È persino troppo facile fare debunking sulle dichiarazioni di Allegri, lo hanno già fatto in tanti. Comunque, non è vero: le squadre di Allegri sono state per due volte il miglior attacco del campionato e mai il secondo miglior attacco. Nelle rimanenti stagioni da allenatore le squadre di Allegri non sono state particolarmente prolifiche, almeno in relazione al talento a disposizione. Soprattutto, l’idea che la Juventus, almeno nelle sue versioni più recenti, sia una squadra che vuole tendere naturalmente all’1-0, non è un’invenzione maliziosa, lo dicono le partite. In questa stagione la Juventus ha segnato uno o nessun gol in 17 partite; ha vinto col punteggio di 1-0 per 7 volte, soprattutto durante quella lunga striscia di vittorie, prima della sosta, in cui l’identità della squadra aveva preso una forma ben precisa. «I numeri non sono opinabili», dice Allegri.

È difficile dire se sia più volontà o contingenze. In alcuni match la Juventus è riuscita a spuntarla grazie a un episodio tardivo che ha sbloccato la partita. In altre partite la squadra è sembrata accontentarsi dell’unico gol di vantaggio, controllando poi le situazioni con cinismo, stretta nella propria difesa posizionale. La prima Juve di Allegri controllava le partite anche attraverso un possesso narcolettico del pallone, la seconda, che ha meno mezzi tecnici, usa soltanto la difesa posizionale. Le ragioni possono essere tante, ma il risultato di 1-0 ricorre molto spesso per la Juve. Abbastanza spesso da annoiare persino il nipotino di Max.

Allora la domanda diventa: è peggio una squadra che vuole sempre vincere con lo scarto minimo, oppure un allenatore che non riesce a far vincere la squadra con più di uno scarto minimo nonostante vorrebbe?

Di certo Allegri ha fatto di tutto per costruire un sistema di pensiero che esalta l’1-0 come risultato ideale del calcio. In un articolo ripercorrevamo la storia degli 1-0 di Allegri, che col tempo si sono imbevuti di particolare significato. Sono diventati il suo risultato manifesto. In quegli anni Chiellini riconduceva il risultato di 1-0 nell’identità della Juventus, e lo stesso aveva fatto De Ligt: «La cosa più importante è vincere. Qui se vinciamo 1-0 e giochiamo male, siamo felici». Allegri chiosava: «Gli 1-0 servono perché oltre ai tre punti in classifica si impara a soffrire». Tutte le volte che non aveva parlato in maniera esplicita degli 1-0, aveva comunque descritto una filosofia della praticità molto precisa, quando la sua squadra vinceva con poco scarto sugli avversari (su avversari molto spesso più deboli): «Essere bellini e non vincenti ci vuole poco. Quando smetterò mi dovranno spiegare, visto che non lo capisco bene, cosa vuol dire giocare bene». Dopo un pareggio col Milan, arrivato dopo essere stati in vantaggio 1-0, se la prese con sé stesso per non aver fatto dei «cambi più difensivi», e poi con Chiesa per qualche ripiegamento mancato: «Se in quei 15 minuti non si capisce l’importanza del risultato, se non si mettono da parte le robe personali e ci mettiamo a disposizione della squadra, a costo di... anche se sono una punta di fare il terzino, poi le partite non le porti a casa».
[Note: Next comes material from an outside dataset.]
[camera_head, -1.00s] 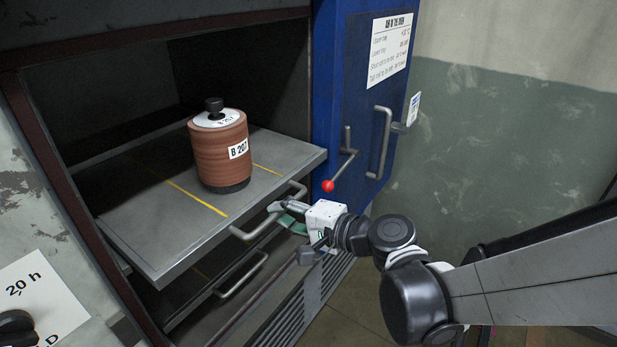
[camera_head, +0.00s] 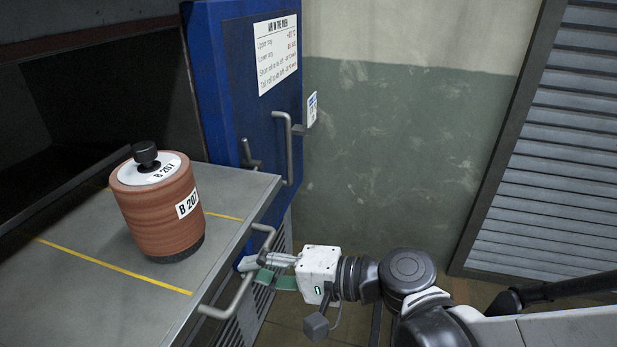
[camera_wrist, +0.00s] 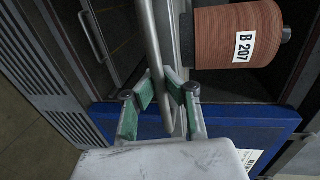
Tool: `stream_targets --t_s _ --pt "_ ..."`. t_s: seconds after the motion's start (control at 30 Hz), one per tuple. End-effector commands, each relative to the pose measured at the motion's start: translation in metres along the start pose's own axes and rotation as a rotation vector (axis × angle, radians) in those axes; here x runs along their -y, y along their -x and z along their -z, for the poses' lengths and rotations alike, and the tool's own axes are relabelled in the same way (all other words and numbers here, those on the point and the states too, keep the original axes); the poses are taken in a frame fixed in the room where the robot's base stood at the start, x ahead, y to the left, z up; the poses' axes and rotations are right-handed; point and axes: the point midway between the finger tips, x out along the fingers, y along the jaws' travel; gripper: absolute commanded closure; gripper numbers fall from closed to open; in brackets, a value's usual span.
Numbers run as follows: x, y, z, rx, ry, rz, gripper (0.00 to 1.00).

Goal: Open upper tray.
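The upper tray (camera_head: 75,300) is a grey metal plate pulled well out of the oven in the head view. A U-shaped bar handle (camera_head: 240,296) runs along its front edge. My gripper (camera_head: 254,268) is at this handle; in the wrist view its green fingers (camera_wrist: 166,84) stand on either side of the handle bar (camera_wrist: 156,50) and look closed on it. A reddish-brown roll (camera_head: 160,215) labelled B 207, with a white top and black knob, stands upright on the tray.
The blue oven door (camera_head: 225,100) stands open beside the tray, with a bar handle (camera_head: 289,150) and a notice sheet (camera_head: 277,52). A lower handle (camera_wrist: 93,38) shows in the wrist view. A louvred grey panel (camera_head: 555,170) stands at right; floor lies between.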

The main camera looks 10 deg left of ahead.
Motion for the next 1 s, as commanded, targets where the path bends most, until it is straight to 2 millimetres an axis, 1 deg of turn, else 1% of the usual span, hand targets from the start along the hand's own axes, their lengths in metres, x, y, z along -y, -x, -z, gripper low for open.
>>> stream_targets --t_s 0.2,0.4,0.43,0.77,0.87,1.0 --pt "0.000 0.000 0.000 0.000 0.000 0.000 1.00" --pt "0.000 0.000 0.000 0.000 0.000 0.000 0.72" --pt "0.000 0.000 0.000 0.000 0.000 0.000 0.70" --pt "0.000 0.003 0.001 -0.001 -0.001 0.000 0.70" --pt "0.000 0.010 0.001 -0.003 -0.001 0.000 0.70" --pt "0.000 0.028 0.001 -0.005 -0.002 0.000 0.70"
Allora viene da pensare che l’1-0 che ricorre così spesso non sia una contingenza ma la diretta espressione di queste idee di Allegri. È inutile ripercorrere qui tutta la lunghissima diatriba fra Allegri e il concetto di “Bel gioco”. Un conflitto nato negli studi di Sky con Adani, alimentato dalla rivalità con il Napoli di Sarri. Quello che vale la pena sottolineare è che Allegri non si è mai trovato in questi discorsi suo malgrado, ma li ha alimentati con tutto il suo gusto livornese per la chiacchiera ironica. Tutta la falsa contrapposizione tra Giochismo e Risultatismo è stata opera di Massimiliano Allegri. Certo, Allegri ha solo portato in superficie uno schema del discorso che in Italia esiste dai primi del Novecento, o almeno dai tempi di Gianni Brera e del Santo Catenaccio. Allegri però gli ha fatto da megafono, gli ha costruito intorno un impianto dialettico. Con una mano ha nutrito l’animo storicamente conservatore del pubblico calcistico italiano, e con l’altra ha relativizzato le proprie responsabilità, sottolineando che sono i giocatori a vincere le partite.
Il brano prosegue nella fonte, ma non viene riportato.